───── RAW RECORDS ─────

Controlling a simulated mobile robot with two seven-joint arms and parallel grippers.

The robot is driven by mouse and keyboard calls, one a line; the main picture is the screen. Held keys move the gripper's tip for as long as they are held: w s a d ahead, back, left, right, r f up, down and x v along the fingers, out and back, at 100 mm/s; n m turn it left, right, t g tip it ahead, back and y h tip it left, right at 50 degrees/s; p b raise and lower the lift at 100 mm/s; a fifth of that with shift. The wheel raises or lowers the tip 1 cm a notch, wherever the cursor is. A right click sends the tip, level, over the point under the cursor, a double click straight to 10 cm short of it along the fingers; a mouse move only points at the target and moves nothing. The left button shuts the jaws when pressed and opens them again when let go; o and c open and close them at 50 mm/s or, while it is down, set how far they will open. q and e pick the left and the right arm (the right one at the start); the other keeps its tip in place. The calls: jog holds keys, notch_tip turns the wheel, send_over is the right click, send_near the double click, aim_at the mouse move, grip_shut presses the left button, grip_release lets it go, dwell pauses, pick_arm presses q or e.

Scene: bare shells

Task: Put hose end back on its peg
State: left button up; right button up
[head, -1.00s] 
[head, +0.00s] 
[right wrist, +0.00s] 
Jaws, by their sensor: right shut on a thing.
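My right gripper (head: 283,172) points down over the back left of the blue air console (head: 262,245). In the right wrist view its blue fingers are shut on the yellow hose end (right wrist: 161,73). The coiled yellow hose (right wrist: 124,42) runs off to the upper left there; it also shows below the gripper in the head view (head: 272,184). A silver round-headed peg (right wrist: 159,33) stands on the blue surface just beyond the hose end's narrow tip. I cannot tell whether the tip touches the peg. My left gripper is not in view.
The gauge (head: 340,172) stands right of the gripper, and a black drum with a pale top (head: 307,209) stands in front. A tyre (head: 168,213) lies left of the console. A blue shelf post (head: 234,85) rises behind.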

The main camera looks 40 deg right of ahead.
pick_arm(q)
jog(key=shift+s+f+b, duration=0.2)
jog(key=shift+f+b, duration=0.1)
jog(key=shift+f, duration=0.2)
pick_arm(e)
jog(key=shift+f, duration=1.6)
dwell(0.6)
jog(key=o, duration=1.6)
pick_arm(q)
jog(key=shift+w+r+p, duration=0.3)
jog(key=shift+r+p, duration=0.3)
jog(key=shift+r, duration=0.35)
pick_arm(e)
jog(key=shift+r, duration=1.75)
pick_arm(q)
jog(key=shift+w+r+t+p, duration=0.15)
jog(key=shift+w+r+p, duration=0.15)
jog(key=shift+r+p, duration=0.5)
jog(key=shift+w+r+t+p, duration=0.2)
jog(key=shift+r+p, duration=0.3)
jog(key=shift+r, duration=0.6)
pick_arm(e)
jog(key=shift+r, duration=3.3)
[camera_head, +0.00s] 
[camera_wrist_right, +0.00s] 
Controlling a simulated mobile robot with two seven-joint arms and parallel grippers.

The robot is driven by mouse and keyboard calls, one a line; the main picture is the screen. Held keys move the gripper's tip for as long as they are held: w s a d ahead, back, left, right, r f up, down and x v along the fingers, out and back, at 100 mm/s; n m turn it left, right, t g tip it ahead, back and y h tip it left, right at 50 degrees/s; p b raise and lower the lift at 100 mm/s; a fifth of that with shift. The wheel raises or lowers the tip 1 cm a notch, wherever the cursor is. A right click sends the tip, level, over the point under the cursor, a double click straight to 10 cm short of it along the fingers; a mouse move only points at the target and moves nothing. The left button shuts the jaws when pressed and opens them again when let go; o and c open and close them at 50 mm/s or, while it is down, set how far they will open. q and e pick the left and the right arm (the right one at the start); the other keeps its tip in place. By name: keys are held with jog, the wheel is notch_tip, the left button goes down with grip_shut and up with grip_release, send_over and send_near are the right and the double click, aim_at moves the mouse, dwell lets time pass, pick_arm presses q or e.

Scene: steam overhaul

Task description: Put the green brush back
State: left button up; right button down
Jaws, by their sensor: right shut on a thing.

─────

TASK:
Determine how many lines of the listing hold the word "State" and reply with that figure alone.

RESPONSE TO THIS EXERCISE:
2